I'm not really expecting any responses, maybe this could spark a conversation, just wanted to vent this out really.

I seem to have this problem where whenever I meet a guy, we have amazing conversations for like 6 months, meet in between and stuff, then suddenly they just completely cut-off, or the conversation keeps going and myself or the other person is just trying desperately to keep conversations alive. It seems trivial and childish, but it's annoying when I meet such great matches, but they're the type who just aren't into having an SO because of religion, family interests, etc. Or they just see me as a friend, OR they think I'm not interested and don't try their chances. Now, I know in this modern age as an independent young woman, I should make the first move if I want to, but the thing is, I don't want to put a label on the relationship, I like to gradually go into a nice equal, mutual understanding of a more romantic relationship. (That's too much to ask, isn't it?)

It doesn't help that I have the tendency to be instantly unattracted to someone if I speak to them all day. that's when I start to get a little cold in the way i approach them, possibly because at the back of my mind, I don't want them fancying me because I honestly think I'm not good enough (boohoo, right?), not good enough as in - I have commitment issues, I can't dedicate a majority of my time to one person, I'd get all pissed off and will want to go to a rave or something.
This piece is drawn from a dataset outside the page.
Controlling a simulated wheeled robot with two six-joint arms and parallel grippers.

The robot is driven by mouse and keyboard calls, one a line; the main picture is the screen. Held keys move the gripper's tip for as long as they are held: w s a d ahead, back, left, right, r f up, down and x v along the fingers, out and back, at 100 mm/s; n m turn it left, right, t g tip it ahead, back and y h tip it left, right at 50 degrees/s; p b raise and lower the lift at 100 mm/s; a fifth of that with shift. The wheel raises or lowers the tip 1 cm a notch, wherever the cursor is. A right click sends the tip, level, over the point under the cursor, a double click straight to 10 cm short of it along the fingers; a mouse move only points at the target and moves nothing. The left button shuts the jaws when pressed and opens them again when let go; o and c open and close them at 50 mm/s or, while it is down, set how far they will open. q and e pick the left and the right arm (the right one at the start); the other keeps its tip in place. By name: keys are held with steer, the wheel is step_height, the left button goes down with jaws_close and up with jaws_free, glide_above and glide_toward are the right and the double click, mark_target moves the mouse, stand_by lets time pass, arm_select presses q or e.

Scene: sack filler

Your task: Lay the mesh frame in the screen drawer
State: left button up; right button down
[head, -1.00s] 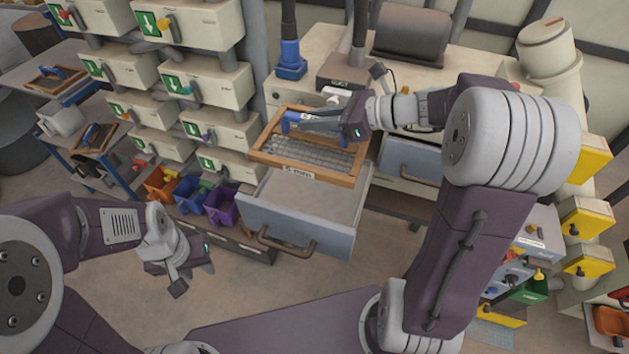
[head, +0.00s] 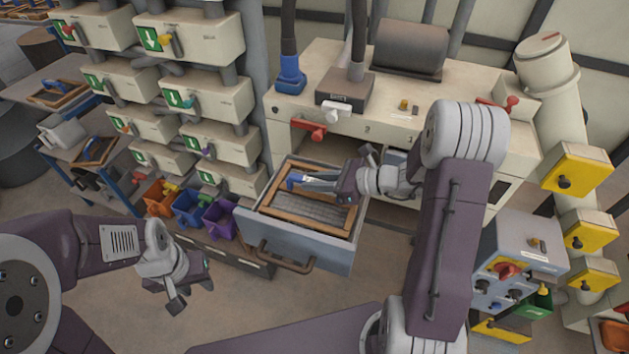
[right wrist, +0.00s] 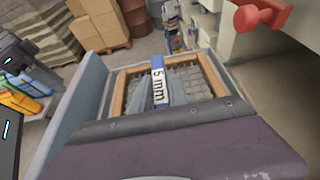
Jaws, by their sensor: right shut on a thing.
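The mesh frame (head: 318,205), a wooden rim around grey mesh, sits inside the open screen drawer (head: 347,242) in the head view, low between its walls. Whether it rests fully on the drawer floor I cannot tell. My right gripper (head: 303,181) is shut on the frame's blue tab, which reads "5 mm" in the right wrist view (right wrist: 158,80). The wrist view shows the frame's wooden sides (right wrist: 212,75) within the drawer walls. My left gripper (head: 177,287) hangs empty at the lower left, away from the drawer; its finger gap is hard to judge.
The drawer is pulled out from a cream machine (head: 430,125) with a red-handled knob (head: 312,131) above the opening. Orange, blue and purple bins (head: 221,217) stand left of the drawer. Other framed screens (head: 98,150) lie on a side table at far left.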

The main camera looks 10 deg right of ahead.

I'd be a terrible girlfriend pretty much. And even though i know that I don't know anything about relationships, for some reason I have it engrained into my mind that I do know a lot about relationships and that I'm bad at them.

I just want someone who I can cuddle with and watch 60s movies, play league of legends, have animalistic sex and read with. With the occasional discussion of history and science, none of this lovey dovey **** (yet I want cuddles, my ****ing brain hurts). Is that too much to ask? I think it is and maybe a little pretentious.

TL;DR? I think I'm always being friend zoned, or am I friend zoning? I want a no strings attached, with emotions kind of relationship and my brain hurts from my own nonsense thinking.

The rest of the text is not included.